Генерал фон Бломберг, будучи лично предан Гитлеру – этому лакею германской плутократии, планомерно и последовательно перекраивал рейхсвер по указке нацистской партии: из армии увольняли офицеров, не угодных нацистам; в приказном порядке устанавливалось тесное взаимодействие между военными инстанциями и учреждениями и организациями нацистской партии; разрабатывались и вводились в практику новые принципы идеологической подготовки офицерских кадров, основанные на нацистской трактовке "чести" и "долга"; наконец, при Бломберге в рейхсвере стали беспощадно применять расовое законодательство в полном объеме.

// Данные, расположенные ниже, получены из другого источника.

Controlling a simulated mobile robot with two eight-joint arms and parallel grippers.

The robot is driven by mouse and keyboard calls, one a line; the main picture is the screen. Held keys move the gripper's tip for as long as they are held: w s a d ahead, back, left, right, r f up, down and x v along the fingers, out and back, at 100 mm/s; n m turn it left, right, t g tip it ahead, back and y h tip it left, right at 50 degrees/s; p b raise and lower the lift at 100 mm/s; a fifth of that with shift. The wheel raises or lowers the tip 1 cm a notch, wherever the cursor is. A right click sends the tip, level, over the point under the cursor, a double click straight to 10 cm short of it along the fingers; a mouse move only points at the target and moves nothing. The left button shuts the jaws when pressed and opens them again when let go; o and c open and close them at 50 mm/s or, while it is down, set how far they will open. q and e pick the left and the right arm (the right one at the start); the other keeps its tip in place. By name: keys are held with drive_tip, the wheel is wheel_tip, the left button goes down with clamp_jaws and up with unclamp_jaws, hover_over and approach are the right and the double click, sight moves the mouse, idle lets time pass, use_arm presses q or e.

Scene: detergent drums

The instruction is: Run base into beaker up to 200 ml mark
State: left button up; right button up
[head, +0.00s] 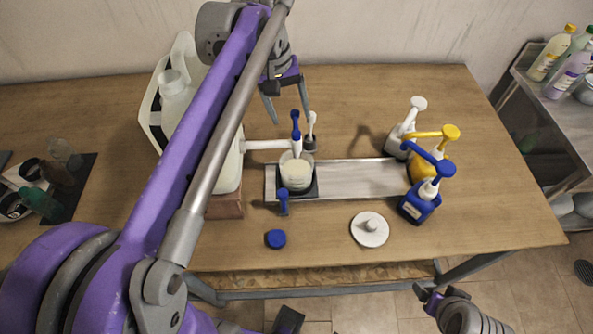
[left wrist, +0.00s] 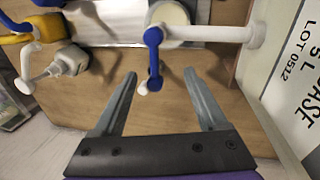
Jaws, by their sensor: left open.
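The drum (head: 228,172) is white and stands on a block at the left, partly hidden behind my left arm. Its label in the left wrist view (left wrist: 300,75) reads "BASE". A white spout (head: 265,145) runs from it to a tap with a blue handle (head: 296,122), also seen in the left wrist view (left wrist: 153,55). The beaker (head: 296,172) stands below the tap and looks pale inside; its level and marks are unreadable. My left gripper (head: 289,118) is open and empty, its fingers spread near the tap handle. My right gripper (head: 428,293) is beyond the table's front edge; its jaws are unclear.
The beaker is on a dark pad on a metal tray (head: 345,180). White (head: 402,135), yellow (head: 430,160) and blue (head: 420,203) pump bottles stand at its right end. A white lid (head: 370,229) and a blue cap (head: 275,238) lie in front. The table's right side is clear.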

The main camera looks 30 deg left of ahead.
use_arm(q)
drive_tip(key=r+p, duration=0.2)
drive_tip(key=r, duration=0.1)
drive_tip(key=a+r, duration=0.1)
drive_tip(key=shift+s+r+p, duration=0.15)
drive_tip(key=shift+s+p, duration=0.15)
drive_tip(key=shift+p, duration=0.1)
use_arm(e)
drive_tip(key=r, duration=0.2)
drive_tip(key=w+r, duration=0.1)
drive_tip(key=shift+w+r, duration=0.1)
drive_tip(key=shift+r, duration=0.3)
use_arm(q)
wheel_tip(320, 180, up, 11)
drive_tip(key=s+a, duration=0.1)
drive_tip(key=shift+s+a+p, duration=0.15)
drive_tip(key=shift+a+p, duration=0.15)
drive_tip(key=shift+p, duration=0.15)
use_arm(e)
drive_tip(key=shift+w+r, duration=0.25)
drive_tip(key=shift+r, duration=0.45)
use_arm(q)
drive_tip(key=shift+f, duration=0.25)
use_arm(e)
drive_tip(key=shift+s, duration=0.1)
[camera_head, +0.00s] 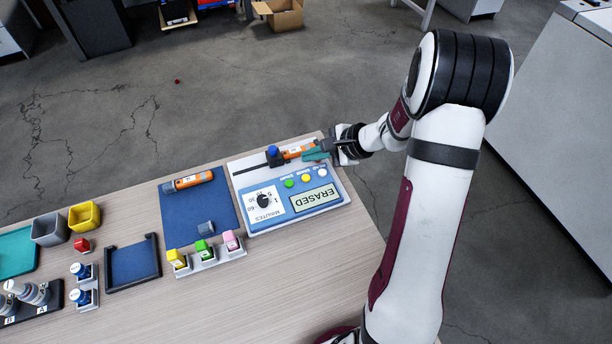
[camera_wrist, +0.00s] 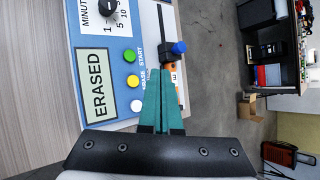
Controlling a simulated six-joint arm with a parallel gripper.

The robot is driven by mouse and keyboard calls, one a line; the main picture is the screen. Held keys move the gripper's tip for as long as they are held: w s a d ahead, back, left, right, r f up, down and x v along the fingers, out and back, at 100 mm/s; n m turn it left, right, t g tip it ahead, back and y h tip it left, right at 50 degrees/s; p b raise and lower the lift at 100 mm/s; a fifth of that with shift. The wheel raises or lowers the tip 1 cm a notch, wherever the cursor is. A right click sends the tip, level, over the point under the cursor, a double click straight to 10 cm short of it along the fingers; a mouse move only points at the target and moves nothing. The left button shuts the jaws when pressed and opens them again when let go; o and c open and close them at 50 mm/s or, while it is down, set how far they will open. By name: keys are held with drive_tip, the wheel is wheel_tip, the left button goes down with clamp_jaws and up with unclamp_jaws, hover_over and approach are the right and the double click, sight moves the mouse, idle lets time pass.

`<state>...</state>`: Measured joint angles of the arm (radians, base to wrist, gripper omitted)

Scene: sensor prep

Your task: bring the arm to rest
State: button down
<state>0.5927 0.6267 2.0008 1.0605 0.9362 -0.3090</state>
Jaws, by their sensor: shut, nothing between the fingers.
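My gripper (camera_head: 318,152) is at the far right corner of the table, over the edge of a blue and white device (camera_head: 288,218) with an ERASED display. In the wrist view its teal fingers (camera_wrist: 161,75) are together and hold nothing. An orange sensor (camera_head: 294,153) lies on the device's back strip, just left of the fingertips, beside a blue-knobbed slider (camera_head: 274,156). In the wrist view the fingers partly hide the orange sensor (camera_wrist: 174,76). I cannot tell whether they touch it.
A blue mat (camera_head: 178,218) left of the device bears another orange sensor (camera_head: 188,181) and a grey cap. Colored blocks in a rack (camera_head: 209,262), a dark blue tray (camera_head: 134,264), bins and bottles stand farther left. The table's front part is bare.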

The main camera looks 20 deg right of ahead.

Все это началось 30 июня 1934 года с убийства генералов фон Шлейхера и фон Бредова. При этом Бломберг, как видно, в полном соответствии со своими представлениями о воинской чести сам предпочел устраниться, прикрываясь, как щитом, начальником военно-политического отдела военного министерства фон Рейхенау. Впрочем, это мало помогло – Гитлер в одном из своих выступлений перед генералитетом назвал Бломберга "человеком чести", а его поведение в те дни "безупречным". Бломберг проглотил этот сомнительный комплимент и, в свою очередь, на совещании высшего генералитета в Берлине выразил благодарность Гитлеру за то, что он 30 июня 1934 года "отстоял независимость рейхсвера". После того как невиновность зверски убитых фон Шлейхера и фон Бредова уже нельзя было скрывать, Бломберг издал циркуляр, запрещавший офицерам рейхсвера обсуждать смерть обоих генералов.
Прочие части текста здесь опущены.